** START Material shown **
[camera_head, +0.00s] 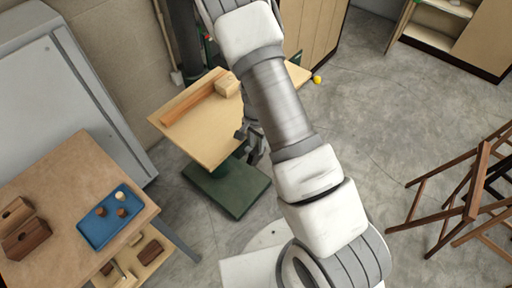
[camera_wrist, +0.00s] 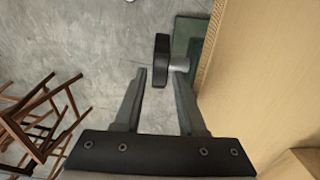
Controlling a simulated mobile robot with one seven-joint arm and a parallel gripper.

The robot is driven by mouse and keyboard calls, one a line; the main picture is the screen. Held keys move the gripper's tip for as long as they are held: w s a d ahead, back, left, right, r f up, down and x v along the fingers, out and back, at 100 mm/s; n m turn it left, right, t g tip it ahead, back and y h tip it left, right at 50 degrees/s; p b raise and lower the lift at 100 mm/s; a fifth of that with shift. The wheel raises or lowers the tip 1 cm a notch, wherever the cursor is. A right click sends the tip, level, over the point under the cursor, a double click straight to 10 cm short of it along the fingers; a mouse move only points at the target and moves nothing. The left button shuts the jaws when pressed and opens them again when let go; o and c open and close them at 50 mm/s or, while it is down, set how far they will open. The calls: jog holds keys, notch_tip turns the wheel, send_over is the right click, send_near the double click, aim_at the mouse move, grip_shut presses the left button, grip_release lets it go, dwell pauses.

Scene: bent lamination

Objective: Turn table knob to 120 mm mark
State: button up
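The table (camera_head: 205,130) is a light wooden top over a green base (camera_head: 228,190). In the wrist view its top edge (camera_wrist: 225,70) runs down the right side. A dark knob (camera_wrist: 161,58) on a short grey shaft (camera_wrist: 180,64) sticks out beside the table edge. My gripper (camera_wrist: 160,78) is open and empty. Its two fingertips are on either side of the knob's lower end in the picture; I cannot tell whether they touch it. In the head view my gripper (camera_head: 252,142) is at the table's right edge, partly hidden by my arm. No 120 mm mark or scale is readable.
A long wooden strip (camera_head: 188,108) and a block (camera_head: 228,86) lie on the table. A workbench with a blue tray (camera_head: 108,222) stands at left, beside a grey cabinet (camera_head: 60,100). Wooden trestles (camera_head: 455,205) stand at right. Concrete floor (camera_head: 375,120) between is clear.

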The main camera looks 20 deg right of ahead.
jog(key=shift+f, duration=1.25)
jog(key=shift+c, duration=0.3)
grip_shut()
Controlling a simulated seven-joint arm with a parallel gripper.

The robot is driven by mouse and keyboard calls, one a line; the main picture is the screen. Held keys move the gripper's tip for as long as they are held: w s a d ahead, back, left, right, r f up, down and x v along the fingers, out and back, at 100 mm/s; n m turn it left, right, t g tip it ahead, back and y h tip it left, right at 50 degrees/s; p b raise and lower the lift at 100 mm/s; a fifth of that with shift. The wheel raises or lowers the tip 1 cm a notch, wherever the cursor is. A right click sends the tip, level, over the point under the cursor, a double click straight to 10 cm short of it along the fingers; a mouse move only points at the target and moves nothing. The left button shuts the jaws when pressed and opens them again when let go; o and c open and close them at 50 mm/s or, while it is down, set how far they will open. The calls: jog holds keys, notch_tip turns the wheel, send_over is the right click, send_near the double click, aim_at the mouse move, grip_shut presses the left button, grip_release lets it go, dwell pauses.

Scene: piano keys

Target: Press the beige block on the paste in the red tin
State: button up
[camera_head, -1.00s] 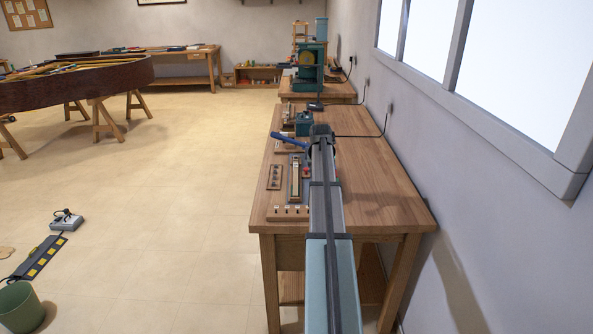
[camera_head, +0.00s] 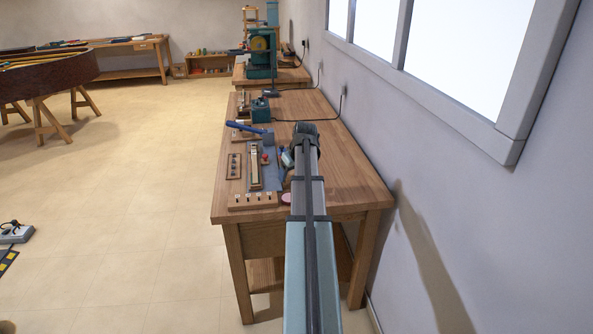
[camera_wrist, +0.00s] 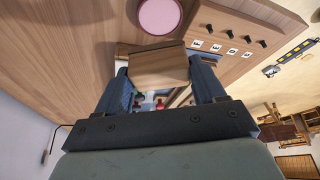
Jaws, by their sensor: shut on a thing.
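My gripper (camera_wrist: 161,75) is shut on the beige block (camera_wrist: 159,62), a wood-coloured piece held between its two blue-grey fingers in the wrist view. The red tin (camera_wrist: 160,14) is at the top of the wrist view, just beyond the block; it looks round with a pink top, and the frame cuts off its far edge. A narrow strip of bench shows between block and tin in the picture; their height gap cannot be told. In the head view the tin (camera_head: 286,198) is partly hidden beside my arm, and the block cannot be made out.
The wooden bench (camera_head: 345,178) carries a board with several small labelled pegs (camera_head: 253,201), close to the tin. A long tray (camera_head: 254,167) and a blue-handled tool (camera_head: 248,128) lie farther back.

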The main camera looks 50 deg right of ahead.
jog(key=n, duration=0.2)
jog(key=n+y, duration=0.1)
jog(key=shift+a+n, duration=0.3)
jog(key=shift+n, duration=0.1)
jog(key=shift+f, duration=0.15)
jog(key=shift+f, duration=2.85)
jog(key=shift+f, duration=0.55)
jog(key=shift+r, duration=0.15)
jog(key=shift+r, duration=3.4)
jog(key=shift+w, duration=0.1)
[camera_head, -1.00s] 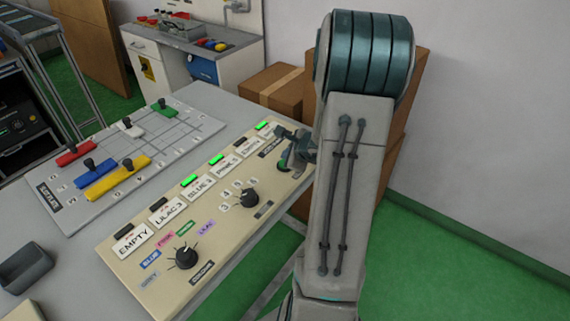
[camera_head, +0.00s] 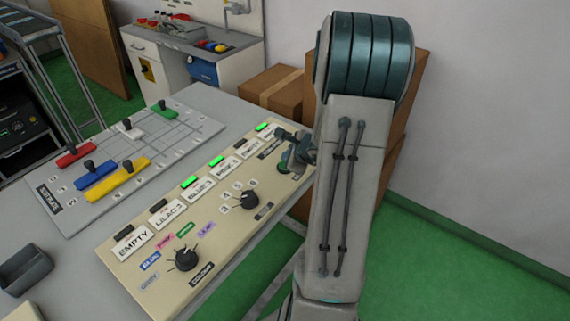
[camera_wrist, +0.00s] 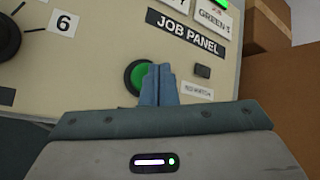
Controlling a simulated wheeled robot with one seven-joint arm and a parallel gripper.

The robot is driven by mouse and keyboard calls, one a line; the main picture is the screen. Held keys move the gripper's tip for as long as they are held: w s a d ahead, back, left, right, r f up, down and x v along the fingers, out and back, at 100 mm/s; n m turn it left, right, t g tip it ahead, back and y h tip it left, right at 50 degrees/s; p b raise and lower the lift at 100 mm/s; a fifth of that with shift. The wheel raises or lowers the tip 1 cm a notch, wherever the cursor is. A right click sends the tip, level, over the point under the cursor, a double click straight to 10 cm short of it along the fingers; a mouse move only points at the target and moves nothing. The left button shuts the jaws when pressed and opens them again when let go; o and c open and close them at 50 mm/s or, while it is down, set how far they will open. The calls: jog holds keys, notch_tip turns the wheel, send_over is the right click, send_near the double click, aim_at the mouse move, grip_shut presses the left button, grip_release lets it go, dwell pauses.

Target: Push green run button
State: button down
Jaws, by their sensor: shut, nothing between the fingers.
** END Material shown **
**Task details:**
Give again exactly the lines running from the beginning of the material above through the line that contains "Controlling a simulated mobile", and leave out every picture.

**Solution to the exercise:**
[camera_head, +0.00s] 
[camera_wrist, +0.00s] 
Controlling a simulated mobile robot with one seven-joint arm and a parallel gripper.

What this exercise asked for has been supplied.